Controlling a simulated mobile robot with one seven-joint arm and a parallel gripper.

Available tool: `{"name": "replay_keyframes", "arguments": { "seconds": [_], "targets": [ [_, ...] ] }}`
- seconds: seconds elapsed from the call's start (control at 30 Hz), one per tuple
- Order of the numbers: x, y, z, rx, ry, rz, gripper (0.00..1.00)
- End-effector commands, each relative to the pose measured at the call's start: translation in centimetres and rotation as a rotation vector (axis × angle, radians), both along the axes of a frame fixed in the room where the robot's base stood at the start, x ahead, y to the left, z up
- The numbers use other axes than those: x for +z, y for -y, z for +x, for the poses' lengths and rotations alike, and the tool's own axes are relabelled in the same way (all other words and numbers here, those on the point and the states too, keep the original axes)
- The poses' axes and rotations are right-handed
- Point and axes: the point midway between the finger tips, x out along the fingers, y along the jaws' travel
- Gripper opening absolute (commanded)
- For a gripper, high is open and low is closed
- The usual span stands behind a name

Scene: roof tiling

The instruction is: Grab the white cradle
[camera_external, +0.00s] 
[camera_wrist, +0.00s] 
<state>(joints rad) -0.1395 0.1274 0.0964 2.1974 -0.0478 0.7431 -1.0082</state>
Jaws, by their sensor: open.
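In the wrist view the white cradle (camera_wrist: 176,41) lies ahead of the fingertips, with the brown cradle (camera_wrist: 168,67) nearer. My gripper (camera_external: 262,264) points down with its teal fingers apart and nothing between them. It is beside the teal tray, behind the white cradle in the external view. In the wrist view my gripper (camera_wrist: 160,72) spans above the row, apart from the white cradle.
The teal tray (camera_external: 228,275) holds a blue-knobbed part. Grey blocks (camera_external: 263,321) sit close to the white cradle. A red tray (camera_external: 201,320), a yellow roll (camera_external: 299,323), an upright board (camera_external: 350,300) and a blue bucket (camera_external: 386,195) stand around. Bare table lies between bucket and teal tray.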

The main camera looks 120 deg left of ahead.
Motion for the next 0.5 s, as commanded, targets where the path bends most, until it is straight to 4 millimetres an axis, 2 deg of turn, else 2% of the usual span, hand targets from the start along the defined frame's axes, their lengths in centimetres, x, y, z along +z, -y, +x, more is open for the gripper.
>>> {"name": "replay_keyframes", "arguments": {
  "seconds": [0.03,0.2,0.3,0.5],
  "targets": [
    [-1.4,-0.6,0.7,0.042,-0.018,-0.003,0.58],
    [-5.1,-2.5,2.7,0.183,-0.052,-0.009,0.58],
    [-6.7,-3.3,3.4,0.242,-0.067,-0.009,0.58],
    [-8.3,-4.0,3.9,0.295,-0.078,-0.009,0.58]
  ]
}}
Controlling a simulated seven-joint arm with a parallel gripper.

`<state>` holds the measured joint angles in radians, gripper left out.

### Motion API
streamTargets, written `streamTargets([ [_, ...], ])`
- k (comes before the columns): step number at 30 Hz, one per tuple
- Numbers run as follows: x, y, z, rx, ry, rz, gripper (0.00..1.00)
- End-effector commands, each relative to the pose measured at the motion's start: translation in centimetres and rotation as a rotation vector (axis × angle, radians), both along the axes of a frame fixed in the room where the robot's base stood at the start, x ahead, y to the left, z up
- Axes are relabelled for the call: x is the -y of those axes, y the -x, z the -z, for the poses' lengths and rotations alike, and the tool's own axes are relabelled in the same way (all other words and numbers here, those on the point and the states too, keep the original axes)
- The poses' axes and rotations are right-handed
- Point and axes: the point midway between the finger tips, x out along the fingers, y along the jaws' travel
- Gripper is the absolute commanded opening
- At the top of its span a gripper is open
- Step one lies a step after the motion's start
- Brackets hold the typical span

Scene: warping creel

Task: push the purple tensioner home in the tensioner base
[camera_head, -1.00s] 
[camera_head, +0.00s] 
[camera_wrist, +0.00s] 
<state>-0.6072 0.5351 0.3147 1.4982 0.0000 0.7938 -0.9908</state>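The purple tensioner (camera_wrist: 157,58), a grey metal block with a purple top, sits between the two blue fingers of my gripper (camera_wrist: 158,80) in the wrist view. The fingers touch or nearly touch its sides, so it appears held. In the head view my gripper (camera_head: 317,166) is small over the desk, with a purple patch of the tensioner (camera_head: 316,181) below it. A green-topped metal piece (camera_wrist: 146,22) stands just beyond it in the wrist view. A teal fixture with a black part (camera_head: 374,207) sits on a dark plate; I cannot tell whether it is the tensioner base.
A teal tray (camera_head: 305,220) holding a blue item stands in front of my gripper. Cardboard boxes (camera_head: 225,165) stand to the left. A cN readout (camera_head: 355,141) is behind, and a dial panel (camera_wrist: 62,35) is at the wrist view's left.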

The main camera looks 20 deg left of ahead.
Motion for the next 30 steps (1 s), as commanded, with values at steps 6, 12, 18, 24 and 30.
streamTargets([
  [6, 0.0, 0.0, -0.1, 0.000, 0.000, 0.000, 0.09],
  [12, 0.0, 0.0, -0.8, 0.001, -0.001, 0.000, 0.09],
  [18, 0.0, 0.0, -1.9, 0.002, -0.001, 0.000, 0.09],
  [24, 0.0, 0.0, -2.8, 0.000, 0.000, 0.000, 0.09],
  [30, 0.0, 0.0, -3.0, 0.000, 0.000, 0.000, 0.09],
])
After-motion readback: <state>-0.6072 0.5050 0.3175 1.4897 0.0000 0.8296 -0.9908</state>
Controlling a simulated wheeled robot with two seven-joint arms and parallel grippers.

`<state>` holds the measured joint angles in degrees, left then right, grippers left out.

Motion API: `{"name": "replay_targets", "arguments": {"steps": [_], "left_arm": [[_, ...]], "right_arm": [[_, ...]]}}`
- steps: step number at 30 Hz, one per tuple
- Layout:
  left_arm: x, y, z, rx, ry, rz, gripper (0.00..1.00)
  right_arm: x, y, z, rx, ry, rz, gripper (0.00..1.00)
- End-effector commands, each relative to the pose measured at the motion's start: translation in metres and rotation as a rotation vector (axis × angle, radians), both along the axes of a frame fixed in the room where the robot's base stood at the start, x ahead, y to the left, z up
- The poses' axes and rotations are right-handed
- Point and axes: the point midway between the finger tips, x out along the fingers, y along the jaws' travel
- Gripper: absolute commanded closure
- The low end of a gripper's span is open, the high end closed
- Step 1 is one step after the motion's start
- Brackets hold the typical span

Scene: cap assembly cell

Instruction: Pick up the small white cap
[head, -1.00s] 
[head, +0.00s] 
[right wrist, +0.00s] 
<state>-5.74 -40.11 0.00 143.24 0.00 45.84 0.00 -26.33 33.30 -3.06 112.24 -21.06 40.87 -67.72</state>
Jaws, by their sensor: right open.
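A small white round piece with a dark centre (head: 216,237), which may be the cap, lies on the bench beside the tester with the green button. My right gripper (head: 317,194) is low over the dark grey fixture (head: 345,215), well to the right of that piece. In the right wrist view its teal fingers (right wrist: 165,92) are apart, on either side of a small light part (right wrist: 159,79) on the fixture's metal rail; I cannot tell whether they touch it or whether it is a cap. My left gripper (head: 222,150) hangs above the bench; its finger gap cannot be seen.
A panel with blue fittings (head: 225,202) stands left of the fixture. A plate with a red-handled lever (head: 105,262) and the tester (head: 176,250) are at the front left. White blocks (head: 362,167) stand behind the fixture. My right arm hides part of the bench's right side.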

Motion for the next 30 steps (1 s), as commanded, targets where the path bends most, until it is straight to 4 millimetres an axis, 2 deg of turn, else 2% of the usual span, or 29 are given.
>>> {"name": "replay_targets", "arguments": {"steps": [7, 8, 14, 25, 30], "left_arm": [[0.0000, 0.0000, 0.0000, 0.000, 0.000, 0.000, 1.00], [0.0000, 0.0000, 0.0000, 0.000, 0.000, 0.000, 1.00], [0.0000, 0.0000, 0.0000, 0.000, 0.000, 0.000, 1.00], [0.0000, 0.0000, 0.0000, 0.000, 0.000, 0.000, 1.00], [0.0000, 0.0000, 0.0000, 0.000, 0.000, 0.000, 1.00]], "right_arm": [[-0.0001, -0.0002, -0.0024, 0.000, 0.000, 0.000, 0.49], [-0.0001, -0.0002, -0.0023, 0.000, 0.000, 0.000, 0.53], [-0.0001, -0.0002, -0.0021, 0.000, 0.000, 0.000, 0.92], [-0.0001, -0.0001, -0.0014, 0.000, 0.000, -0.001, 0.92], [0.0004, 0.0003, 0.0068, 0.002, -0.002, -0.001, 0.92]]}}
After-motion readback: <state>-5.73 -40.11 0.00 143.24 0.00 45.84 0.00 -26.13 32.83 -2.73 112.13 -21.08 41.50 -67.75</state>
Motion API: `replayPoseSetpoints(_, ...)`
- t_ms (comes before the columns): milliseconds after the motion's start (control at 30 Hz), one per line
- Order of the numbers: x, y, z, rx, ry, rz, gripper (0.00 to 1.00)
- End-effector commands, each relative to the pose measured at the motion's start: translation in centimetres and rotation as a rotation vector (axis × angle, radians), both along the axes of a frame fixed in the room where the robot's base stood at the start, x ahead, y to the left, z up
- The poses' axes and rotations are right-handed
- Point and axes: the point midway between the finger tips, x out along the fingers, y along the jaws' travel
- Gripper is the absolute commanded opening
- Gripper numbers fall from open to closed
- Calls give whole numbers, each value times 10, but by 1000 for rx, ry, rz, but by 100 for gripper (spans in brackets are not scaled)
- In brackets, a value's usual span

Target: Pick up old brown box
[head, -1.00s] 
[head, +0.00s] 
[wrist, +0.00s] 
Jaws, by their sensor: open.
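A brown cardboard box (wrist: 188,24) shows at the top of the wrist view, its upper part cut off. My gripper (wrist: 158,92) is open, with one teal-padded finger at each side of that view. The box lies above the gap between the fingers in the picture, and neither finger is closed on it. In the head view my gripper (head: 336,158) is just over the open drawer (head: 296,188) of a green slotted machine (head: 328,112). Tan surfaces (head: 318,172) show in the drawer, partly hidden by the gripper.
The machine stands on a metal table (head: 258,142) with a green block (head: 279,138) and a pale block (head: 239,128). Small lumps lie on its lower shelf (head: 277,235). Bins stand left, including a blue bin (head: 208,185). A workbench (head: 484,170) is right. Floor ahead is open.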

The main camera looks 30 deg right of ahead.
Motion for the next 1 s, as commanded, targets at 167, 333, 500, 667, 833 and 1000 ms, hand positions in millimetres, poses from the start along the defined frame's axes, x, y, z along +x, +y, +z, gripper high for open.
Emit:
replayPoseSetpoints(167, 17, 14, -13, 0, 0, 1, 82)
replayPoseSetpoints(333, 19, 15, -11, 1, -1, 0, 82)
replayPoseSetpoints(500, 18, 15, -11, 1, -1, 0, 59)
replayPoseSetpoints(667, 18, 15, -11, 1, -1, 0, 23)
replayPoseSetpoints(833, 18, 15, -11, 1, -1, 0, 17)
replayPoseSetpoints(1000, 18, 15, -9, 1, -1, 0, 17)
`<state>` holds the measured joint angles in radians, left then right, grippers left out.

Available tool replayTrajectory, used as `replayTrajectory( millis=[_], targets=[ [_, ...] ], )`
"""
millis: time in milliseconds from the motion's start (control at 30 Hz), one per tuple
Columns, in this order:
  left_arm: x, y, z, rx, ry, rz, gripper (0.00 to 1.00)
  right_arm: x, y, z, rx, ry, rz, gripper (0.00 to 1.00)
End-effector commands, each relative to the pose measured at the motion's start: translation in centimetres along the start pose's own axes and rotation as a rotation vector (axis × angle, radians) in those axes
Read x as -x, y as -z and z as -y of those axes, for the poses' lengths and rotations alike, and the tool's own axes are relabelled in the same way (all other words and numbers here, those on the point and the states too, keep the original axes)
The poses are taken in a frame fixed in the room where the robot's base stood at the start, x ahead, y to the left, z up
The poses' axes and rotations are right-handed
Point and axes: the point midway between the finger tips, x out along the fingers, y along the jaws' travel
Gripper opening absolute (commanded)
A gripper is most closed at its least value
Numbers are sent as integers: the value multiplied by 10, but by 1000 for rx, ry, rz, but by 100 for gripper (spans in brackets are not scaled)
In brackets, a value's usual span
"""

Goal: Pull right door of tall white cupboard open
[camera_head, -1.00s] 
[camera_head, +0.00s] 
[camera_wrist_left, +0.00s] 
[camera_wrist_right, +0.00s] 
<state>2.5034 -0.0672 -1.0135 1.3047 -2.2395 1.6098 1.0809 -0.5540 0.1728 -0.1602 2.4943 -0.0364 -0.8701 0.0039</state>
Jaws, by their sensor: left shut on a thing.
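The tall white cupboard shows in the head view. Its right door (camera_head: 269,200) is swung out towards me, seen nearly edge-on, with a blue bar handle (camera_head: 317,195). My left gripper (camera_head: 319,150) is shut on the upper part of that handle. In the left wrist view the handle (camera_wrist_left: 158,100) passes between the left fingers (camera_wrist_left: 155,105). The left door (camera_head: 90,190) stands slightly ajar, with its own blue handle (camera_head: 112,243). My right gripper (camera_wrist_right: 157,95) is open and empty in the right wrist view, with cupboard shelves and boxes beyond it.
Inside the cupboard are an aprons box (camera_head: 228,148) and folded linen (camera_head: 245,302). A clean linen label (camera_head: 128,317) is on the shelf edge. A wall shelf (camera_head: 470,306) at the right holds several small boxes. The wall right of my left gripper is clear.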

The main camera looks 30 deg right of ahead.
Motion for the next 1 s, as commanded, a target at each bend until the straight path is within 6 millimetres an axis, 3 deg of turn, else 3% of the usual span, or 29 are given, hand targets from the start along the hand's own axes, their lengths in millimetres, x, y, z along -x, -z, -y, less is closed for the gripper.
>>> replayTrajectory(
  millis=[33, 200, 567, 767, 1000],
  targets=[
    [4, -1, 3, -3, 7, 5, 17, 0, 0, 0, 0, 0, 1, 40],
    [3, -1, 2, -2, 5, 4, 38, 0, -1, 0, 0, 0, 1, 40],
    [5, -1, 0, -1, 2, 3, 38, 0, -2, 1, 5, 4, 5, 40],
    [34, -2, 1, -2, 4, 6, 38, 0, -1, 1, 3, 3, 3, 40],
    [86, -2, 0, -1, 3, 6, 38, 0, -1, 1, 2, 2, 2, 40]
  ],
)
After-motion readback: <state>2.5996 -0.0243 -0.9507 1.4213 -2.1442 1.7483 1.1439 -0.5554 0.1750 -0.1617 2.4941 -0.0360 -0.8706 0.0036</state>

Given request: Every line above that contains the word "alike" should be reported.

Answer to this task:
- The numbers use other axes than those: x for +z, y for -y, z for +x, for the poses' lengths and rotations alike, and the tool's own axes are relabelled in the same way (all other words and numbers here, those on the point and the states too, keep the original axes)
- Axes are relabelled for the call: x is the -y of those axes, y the -x, z the -z, for the poses' lengths and rotations alike, and the tool's own axes are relabelled in the same way (all other words and numbers here, those on the point and the states too, keep the original axes)
Read x as -x, y as -z and z as -y of those axes, for the poses' lengths and rotations alike, and the tool's own axes are relabelled in the same way (all other words and numbers here, those on the point and the states too, keep the original axes)

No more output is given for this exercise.